Page MenuHomePhabricator

Job queue rising to nearly 3 million jobs
Closed, ResolvedPublic

Event Timeline

wikidatawiki has 2,728,526 htmlCacheUpdate jobs queued.

Legoktm triaged this task as Unbreak Now! priority.Mar 4 2017, 7:28 PM
Legoktm added a project: Wikidata.

00:47, 5 March 2017 Sjoerddebruin (talk | contribs) blocked Emijrpbot (talk | contribs) with an expiration time of indefinite (account creation disabled, autoblock disabled) (Please respect the bot policy, too high editing rate)

https://www.wikidata.org/wiki/User_talk:Emijrp#Slow_down_your_bot_please

It was going 600+ epm.

Job queue appears to be dropping now...

Suggestion, when the job queue gets too high set the maxlag parameter to a higher value, most bots use that as a throttle.

Legoktm lowered the priority of this task from Unbreak Now! to High.Mar 5 2017, 6:02 AM

Going down slowly...

All my bots follow the maxlag policy, as defined by default in Pywikibot user-config.py.

All my bots follow the maxlag policy, as defined by default in Pywikibot user-config.py.

Can you add a ratelimit to your bot? 20-30 epm would be reasonable for now.

Done. I added a put_throttle = 3 seconds. Anyway I think I will wait for the job queue to go down.

@Lydia_Pintscher not really, I'm monitoring the jobqueue and it's constantly decreasing in size. We should be ok.

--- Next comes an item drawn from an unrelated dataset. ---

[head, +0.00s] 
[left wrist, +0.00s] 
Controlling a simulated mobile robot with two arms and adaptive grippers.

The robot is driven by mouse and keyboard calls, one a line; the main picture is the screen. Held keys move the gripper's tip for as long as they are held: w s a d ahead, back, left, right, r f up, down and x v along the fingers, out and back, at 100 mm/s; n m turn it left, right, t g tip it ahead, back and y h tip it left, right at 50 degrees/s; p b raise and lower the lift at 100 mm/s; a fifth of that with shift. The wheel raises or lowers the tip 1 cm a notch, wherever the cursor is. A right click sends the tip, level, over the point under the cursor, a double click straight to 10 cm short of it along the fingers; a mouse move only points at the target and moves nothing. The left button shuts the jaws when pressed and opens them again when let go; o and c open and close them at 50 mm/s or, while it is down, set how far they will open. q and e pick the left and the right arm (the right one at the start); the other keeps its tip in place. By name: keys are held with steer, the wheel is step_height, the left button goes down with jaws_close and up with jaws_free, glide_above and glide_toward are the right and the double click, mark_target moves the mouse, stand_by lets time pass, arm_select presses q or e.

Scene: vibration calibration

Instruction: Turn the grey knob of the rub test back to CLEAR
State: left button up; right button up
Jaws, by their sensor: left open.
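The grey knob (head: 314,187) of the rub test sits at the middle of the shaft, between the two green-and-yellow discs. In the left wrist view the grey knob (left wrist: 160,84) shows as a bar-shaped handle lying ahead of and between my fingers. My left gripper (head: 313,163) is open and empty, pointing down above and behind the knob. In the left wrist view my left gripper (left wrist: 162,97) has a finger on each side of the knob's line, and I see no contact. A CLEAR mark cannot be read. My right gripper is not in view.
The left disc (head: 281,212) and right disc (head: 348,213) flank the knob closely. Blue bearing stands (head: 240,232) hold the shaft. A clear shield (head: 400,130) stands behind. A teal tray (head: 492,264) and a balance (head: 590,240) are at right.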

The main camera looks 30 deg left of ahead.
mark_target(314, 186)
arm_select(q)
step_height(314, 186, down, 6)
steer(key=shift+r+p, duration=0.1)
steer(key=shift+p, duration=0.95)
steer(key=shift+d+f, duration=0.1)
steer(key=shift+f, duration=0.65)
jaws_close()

Anything else we need to do here?

@Joe @Lydia_Pintscher Is the Betacommand suggestion feasible?

I think it might be worth attempting to determine the factors that lead to the rapid raise.

  • The edit rate didn't seem that high and we could easily have several bots that resulted in the same rate.
  • The number of sitelinks on these items might have increased the impact on the job queue. Merely creating new items without any sitelinks probably has a lower impact.

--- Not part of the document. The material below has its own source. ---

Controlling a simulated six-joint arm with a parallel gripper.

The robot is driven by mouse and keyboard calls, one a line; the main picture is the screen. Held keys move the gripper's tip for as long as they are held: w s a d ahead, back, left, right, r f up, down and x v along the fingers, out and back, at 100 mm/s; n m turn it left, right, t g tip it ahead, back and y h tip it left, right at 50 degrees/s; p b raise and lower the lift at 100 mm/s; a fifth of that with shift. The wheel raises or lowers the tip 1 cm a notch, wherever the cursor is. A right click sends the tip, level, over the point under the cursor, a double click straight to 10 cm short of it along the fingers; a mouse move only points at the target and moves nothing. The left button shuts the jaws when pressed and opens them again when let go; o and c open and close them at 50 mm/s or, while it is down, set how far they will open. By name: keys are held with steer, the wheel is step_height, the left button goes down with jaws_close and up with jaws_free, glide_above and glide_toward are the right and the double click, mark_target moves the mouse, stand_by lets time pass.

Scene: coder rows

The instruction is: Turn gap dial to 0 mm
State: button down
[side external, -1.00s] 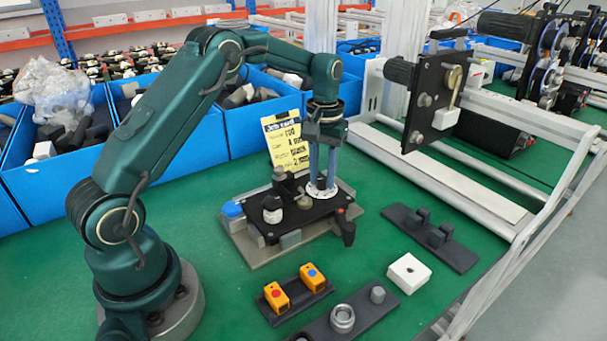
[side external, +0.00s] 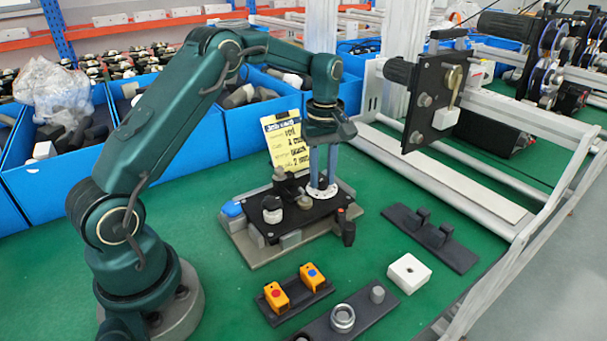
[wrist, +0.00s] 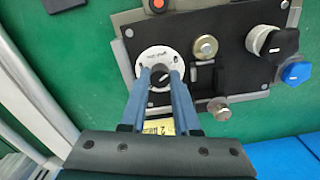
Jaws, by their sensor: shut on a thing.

@Emijrp For how long did it run at that rate?

@Esc3300 About 3 days (72 hours), at a roughly edit rate of 600 epm, I did 2.5 million edits, more or less. Just a note, my bot edits add descriptions in dozens of languages.[1] I don't know if that makes jobs difficult.

[1] https://www.wikidata.org/w/index.php?title=Special:Contributions/Emijrpbot&dir=prev&offset=20170305004655&target=Emijrpbot

Many seem to be descriptions for category items (Something that might not be of much use to Wikipedia).

On a few items I checked, some languages use only the sitelink (en, fr), others all entity data (sv, es). Maybe this is linked to descriptions from Wikidata being used there.

I think it might be worth attempting to determine the factors that lead to the rapid raise.

  • The edit rate didn't seem that high and we could easily have several bots that resulted in the same rate.

I disagree. According to https://wikipulse.herokuapp.com/, the edit rate on Wikidata right now is anywhere from 150-220 epm. Adding an extra 600 epm on top of that is what caused the problem.

I think it might be worth attempting to determine the factors that lead to the rapid raise.

  • The edit rate didn't seem that high and we could easily have several bots that resulted in the same rate.

I disagree. According to https://wikipulse.herokuapp.com/, the edit rate on Wikidata right now is anywhere from 150-220 epm. Adding an extra 600 epm on top of that is what caused the problem.

The edit rate may have been the issue, but we should still utilize the tools we have (maxlag) to notify bots that the server is under high load. If we throw a check in maxlag value calculation checking for the number of JobQueue entries and then raising the maxlag to indicate it, it would prevent bots from causing this issue again. Regardless of whether its one bot or several causing the spike, the existing maxlag checks could be used to notify all bots to back off.

Legoktm claimed this task.

The edit rate may have been the issue, but we should still utilize the tools we have (maxlag) to notify bots that the server is under high load. If we throw a check in maxlag value calculation checking for the number of JobQueue entries and then raising the maxlag to indicate it, it would prevent bots from causing this issue again. Regardless of whether its one bot or several causing the spike, the existing maxlag checks could be used to notify all bots to back off.

Sounds reasonable. Can you file a task for that?

Closing this task as the job queue has now returned to normal levels.